The surrender appeared abject. Chief Minister Nitish Kumar made little attempt to hide his despair in the Chief Minister’s Conference of Internal Security in New Delhi on December 20, when he said, "What used to be a minor problem in the State has now taken the shape of full-blown terrorism that the State alone cannot tackle. We need help from the Central Government." The statement reflects, at once, the tremendous anxiety over the encircling threat of Left Wing Extremism (LWE) as well as the incapacity of many afflicted States to respond effectively.

Insurgency related fatalities in Bihar: 2006-07

 

Civilians

SF

Insurgents

Total

2006

40

05

06

51

2007

23

21

05

49

Source: Data 2006: Union Ministry of Home Affairs, Government of India, Provisional Data 2007:
Institute for Conflict Management (ICM)

Year 2007 witnessed a rise in overall fatalities in LWE-related incidents in Bihar. According to provisional data, 49 fatalities were recorded in 2007, as compared to 51 fatalities in 2006. Whereas fatalities among the Maoist ranks remained at comparable low levels, there was a sharp dip in civilian fatalities (down from 40 to 23), with a corresponding and alarming rise in security forces (SF) ranks, registering more than a four-fold increase – at 21, up from five in 2006. The dominance of the Maoists in the State was demonstrated in the proliferation of ‘swarming attacks’ – coordinated assaults by large numbers of Maoist cadres and ‘people’s militia’, principally on Police and SF posts, camps and establishments. Of the 42 swarming attacks conducted by the Communist Party of India-Maoist (CPI-Maoist) through out the country in 2007, 12 took place in Bihar alone. Significantly, there were just nine swarming attacks by the Maoists across the country, in 2006, of which only one was located in Bihar.

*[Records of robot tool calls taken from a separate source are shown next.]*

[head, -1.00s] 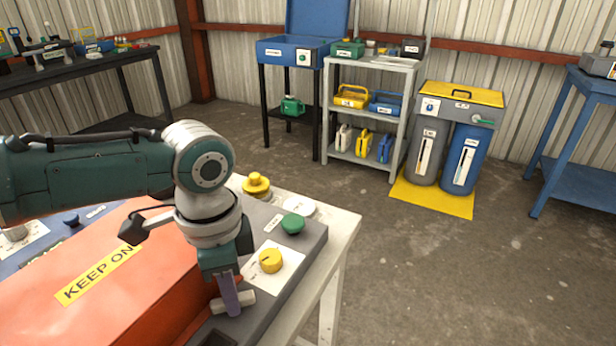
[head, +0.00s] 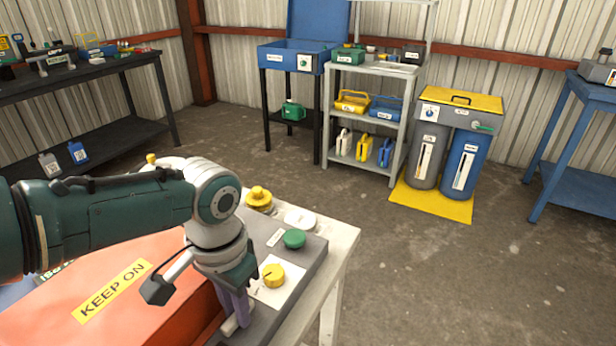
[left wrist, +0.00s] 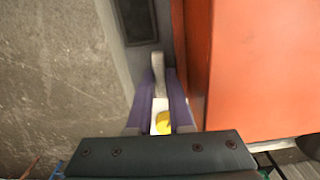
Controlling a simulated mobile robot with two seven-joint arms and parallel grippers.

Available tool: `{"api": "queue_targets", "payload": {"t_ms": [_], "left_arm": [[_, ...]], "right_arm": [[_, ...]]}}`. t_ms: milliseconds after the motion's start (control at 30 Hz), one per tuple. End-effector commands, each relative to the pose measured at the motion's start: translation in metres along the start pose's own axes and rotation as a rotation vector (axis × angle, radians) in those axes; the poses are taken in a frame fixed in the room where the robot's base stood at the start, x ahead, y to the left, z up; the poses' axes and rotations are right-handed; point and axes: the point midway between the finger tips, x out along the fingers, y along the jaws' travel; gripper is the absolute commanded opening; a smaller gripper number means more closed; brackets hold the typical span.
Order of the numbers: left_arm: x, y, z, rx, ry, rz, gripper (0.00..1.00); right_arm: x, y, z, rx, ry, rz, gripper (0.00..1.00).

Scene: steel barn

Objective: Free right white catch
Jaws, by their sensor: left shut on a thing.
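The white catch (head: 229,327) sits on the grey casing beside the right side of the orange cover (head: 150,285) marked KEEP ON. My left gripper (head: 236,308) points down and is shut on the catch, its purple fingers on either side of it. In the left wrist view the catch (left wrist: 158,68) sticks out beyond the fingers, lengthwise along the orange cover's edge. The gripper partly hides the catch in the head view. My right gripper is not in view.
A yellow knob (head: 273,275) and a green button (head: 294,239) stand close to the gripper on the grey casing. A yellow knob (head: 258,196) is behind them. The pale table (head: 343,250) ends just right of the casing. The floor further right is clear.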

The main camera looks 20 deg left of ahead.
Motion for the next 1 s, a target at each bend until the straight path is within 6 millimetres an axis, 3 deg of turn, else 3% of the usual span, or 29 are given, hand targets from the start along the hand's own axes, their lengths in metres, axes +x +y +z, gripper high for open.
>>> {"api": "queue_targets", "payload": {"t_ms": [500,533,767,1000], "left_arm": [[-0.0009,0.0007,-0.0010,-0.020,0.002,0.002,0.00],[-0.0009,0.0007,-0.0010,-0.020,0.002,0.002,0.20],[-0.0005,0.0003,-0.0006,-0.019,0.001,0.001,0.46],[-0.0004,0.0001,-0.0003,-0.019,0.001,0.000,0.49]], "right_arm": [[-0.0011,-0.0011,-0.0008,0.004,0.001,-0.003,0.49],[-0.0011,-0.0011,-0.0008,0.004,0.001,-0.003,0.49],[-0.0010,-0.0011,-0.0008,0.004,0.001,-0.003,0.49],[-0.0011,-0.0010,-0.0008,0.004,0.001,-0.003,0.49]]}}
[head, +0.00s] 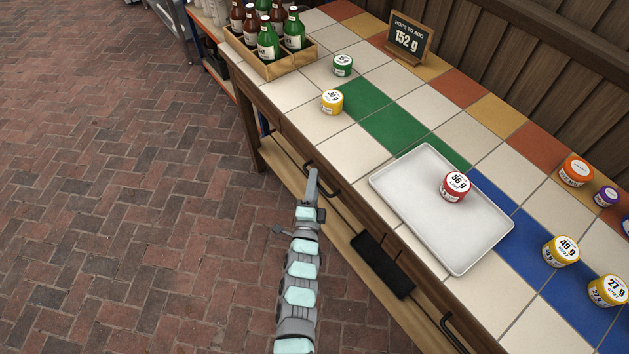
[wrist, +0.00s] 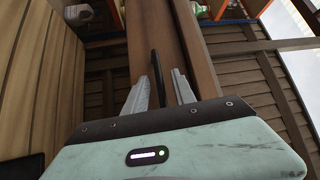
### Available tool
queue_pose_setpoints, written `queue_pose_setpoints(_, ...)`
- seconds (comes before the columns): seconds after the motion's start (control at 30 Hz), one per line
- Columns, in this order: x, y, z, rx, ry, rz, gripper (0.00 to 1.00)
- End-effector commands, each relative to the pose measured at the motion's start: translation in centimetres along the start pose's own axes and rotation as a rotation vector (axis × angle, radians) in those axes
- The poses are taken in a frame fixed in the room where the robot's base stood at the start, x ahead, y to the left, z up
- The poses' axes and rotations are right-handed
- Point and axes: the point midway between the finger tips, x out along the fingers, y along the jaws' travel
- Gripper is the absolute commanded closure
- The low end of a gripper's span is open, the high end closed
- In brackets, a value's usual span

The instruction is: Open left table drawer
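The wooden table (head: 288,131) has a left drawer with a dark bar handle (head: 333,188) on its front. The drawer front looks flush with the table edge, as far as I can see. My gripper (head: 313,186) is at this handle and covers part of it in the head view. In the wrist view my gripper (wrist: 161,90) has its two fingers apart, with the black handle (wrist: 155,72) between them, closer to the left finger. I cannot tell whether either finger touches the handle.
A second dark handle (head: 452,334) is on the front at lower right. A white tray (head: 399,209) with a red-rimmed jar (head: 455,187) stands on the tiled top. A bottle crate (head: 283,68) is at the far end. Brick floor left of the table is clear.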

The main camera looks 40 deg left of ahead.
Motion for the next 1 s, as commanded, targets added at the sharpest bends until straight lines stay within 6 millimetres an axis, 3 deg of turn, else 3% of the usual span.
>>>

Interestingly, at the beginning 2007, Bihar was being projected as a ‘success story’. The State witnessed a decline in LWE-related activities from an alarming 323 incidents in 2004 to 186 in 2005 and to a further 107 in 2006. The related fatalities had also nosedived from 171 to 96 to 51 during the corresponding period. According to the Union Ministry of Home Affairs (MHA), ‘LWE violence’ was reported from 69 Police Stations in the State in 2006, a noticeable decrease from a total of 80 Police Stations in the preceding year. The achievement was largely ascribed, by both the State Government and the MHA, to the neutralisation of several Maoist cadres, mostly through arrests. In fact, 441 extremists including 10 zonal commanders and 30 area commanders of the CPI-Maoist were arrested in 2006, and another 16 had surrendered to the Police.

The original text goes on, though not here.